The Taste of Mitzvos

Why did G-d create
anything? We can’t say for sure because we cannot grasp G-d’s intentions.
Only G-d Himself can do that. But to a certain degree, G-d lets us know things
that we can understand, and even in that limited understanding, we can have a
deep sense of satisfaction.

It’s like that with everything. Why are atoms structured as
they are? Why does the world appear to our senses as it does? The Creator may
have had a million reasons that we cannot even begin to fathom. And the real
answers to our questions can only be given and understood by the Creator
Himself, because to understand them you have to know how the creation works and
what it’s all for.

But G-d did us a favor. He addressed our need to know and
gave us certain partial answers, certain clues and suggestions that make it
possible for us to grasp the world intellectually as well as through our senses.
When we explain something to a child, we give him a partial answer that he can
grasp. So too, G-d gives us partial answers that we, with our limited knowledge
and understanding, can find meaningful.

Just as we can’t account for all the details of the world
G-d created, we cannot account for the details of many of the mitzvos. Why did
G-d command us in this mitzvah? Why does a mitzvah have to be done this way and
not in some other way? Why do tefillin have to be black and square? Why do they
have to have this parsha and not some other? We don’t know why. That’s the
way He wants it, which is the only thing we can really say about the world we
see around us. We can only assume that that’s the way it has to be to
accomplish what it is created to do—to fulfill the intentions He had in
commanding us to do it. An electrician can understand why a radio has just the
parts and the wiring that it has. To anyone else, it may seem completely
arbitrary. The electrician knows that if it’s not done that way, it simply won’t
work—or at least, won’t work very well. It’s the same with the creation
and the same with mitzvos: Only one who can really understand them can really
explain them, and that is G-d. But we can assume that if the world wasn’t
created in its present form, it wouldn’t really work, and that if a mitzvah is
not done in just the way that G-d prescribes, it also won’t really work.

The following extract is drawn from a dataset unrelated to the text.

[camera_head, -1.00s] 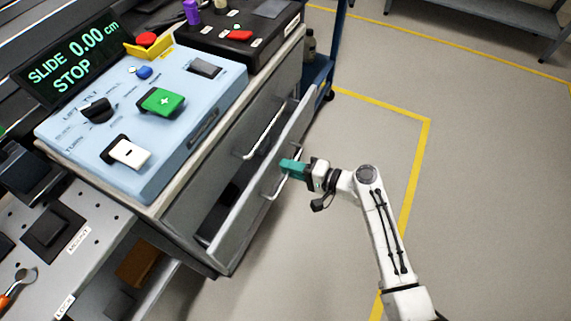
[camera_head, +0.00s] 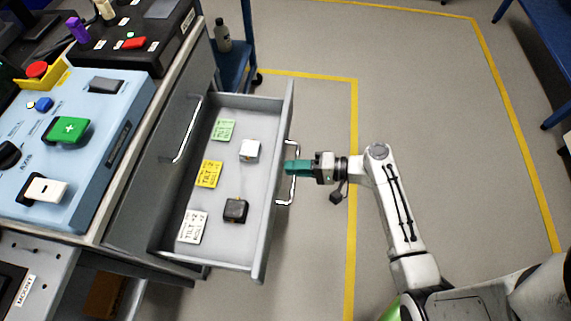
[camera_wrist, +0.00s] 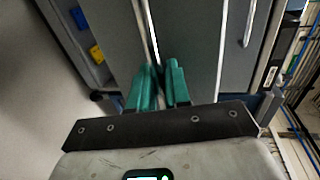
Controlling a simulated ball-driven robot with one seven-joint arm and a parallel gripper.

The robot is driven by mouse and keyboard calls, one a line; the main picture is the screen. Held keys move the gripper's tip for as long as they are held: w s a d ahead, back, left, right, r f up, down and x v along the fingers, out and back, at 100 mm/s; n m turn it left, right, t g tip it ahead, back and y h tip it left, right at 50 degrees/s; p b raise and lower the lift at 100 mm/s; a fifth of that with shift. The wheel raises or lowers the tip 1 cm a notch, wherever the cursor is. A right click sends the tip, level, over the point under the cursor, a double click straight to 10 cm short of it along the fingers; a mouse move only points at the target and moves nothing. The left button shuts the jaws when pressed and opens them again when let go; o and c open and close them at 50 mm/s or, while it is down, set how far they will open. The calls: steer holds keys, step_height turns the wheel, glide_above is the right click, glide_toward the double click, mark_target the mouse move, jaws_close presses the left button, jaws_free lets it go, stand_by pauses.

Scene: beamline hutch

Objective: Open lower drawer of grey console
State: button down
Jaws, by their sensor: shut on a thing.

But we have a tradition of interpreting the mitzvos, of
trying to explain them and find meaning in them. In truth, of course, we can’t
even hope to reveal the real reasons for the mitzvos. However, G-d has made it
possible for us to have some sense of how they could be important. He has
allowed us to view them from afar, so to speak, to grasp something of the
meaning they have through the obscure and cloudy lens of our very limited
understanding of His ways.

But even that experience of understanding is really only a
taste and not necessarily real knowledge. Why do we eat bread and not sand?
Because that’s the way G-d created the world: bread is nourishing for our
bodies, sand isn’t. But ask a child and he might say, “Ugh, sand doesn’t
taste good. Bread does.” Well, that’s true, but we don’t eat bread because
it tastes good. It’s not the taste that nourishes us, however pleasant it may
be. We often take the taste of things for their real meaning. We often explain
things in a way that does little more then express they way they effect us—and
even then, on the most superficial level. But taste is important. It’s the
basic knowledge we have of the world. It’s unpleasant to have something in
your mouth that has no taste. It’s not easy to swallow something that has no
taste, even when we know that it’s good for us. So G-d gave a taste to the
mitzvos. He gave us a rudimentary understanding of them that answers our most
basic need for spiritual knowledge, but doesn’t begin to probe the real
reasons, the true understanding that is wrapped in the mysteries of G-d and
creation.

Taste can also be misleading because a person can find taste
in things that aren’t good for him. If a person took a rock, pulverized it and
added flavorings, it might taste better than a slice of bread. But it wouldn’t
be very good for him. It wouldn’t take very long before he died of
hunger–even though he had a great taste in his mouth. We can’t limit
ourselves to what tastes good, and we have to be very careful about evaluating
the benefit of things by their taste. Many of the most essential nutrients in
our food would have no taste at all if we isolated them and ate them by
themselves.

We know that mitzvos are spiritually nutritious. Sometimes we
imagine that if we could do a mitzvah differently—in a way that gave it a
better taste–it would be better. But the simplest food has more nourishment
than the tastiest dainty of pulverized rock. We are attracted to things by their
taste, but they don’t work because of their taste. They work because of the
way they were made. It’s the same with the mitzvos. They nourish us
spiritually because they are exactly what we need, and only the Creator who made
the world and the Redeemer who took us out of Egypt and gave us the Torah could
know what we need and what we have to do to get it. If we want the mitzvos to
work, if we want them to nourish us and bring a real light—not just a good
taste—into our lives, we have to do them just as He prescribed.